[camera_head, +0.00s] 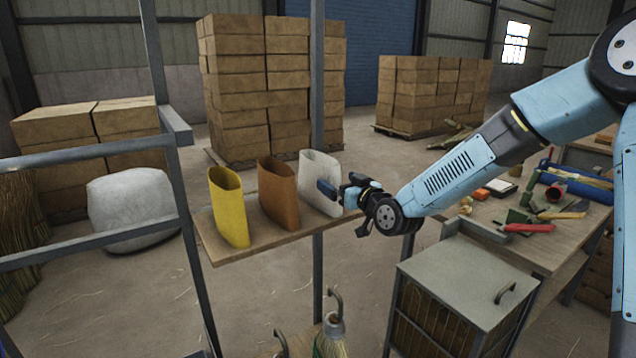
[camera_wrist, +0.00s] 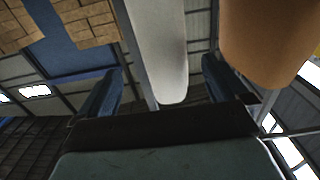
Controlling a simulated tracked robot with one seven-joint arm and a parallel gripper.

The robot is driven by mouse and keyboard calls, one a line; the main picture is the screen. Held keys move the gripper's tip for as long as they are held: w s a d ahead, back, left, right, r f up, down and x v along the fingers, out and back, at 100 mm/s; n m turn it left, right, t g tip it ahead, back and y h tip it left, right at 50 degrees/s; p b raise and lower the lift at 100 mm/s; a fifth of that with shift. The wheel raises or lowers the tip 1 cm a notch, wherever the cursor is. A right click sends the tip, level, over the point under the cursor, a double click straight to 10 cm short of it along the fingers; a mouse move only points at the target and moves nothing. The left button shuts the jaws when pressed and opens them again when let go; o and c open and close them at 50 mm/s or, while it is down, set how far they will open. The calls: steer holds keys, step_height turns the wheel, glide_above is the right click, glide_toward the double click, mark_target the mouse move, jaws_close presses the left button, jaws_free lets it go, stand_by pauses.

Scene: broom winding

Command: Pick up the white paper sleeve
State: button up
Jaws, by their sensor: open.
- - - - - - -
- **TASK TO CARRY OUT**
Which lines hold the word "open"? Copy every one of them.

- **EXERCISE ANSWER**
The robot is driven by mouse and keyboard calls, one a line; the main picture is the screen. Held keys move the gripper's tip for as long as they are held: w s a d ahead, back, left, right, r f up, down and x v along the fingers, out and back, at 100 mm/s; n m turn it left, right, t g tip it ahead, back and y h tip it left, right at 50 degrees/s; p b raise and lower the lift at 100 mm/s; a fifth of that with shift. The wheel raises or lowers the tip 1 cm a notch, wherever the cursor is. A right click sends the tip, level, over the point under the cursor, a double click straight to 10 cm short of it along the fingers; a mouse move only points at the target and moves nothing. The left button shuts the jaws when pressed and opens them again when let go; o and c open and close them at 50 mm/s or, while it is down, set how far they will open. The calls: steer holds keys, step_height turns the wheel, glide_above is the right click, glide_toward the double click, mark_target the mouse move, jaws_close presses the left button, jaws_free lets it go, stand_by pauses.
Jaws, by their sensor: open.

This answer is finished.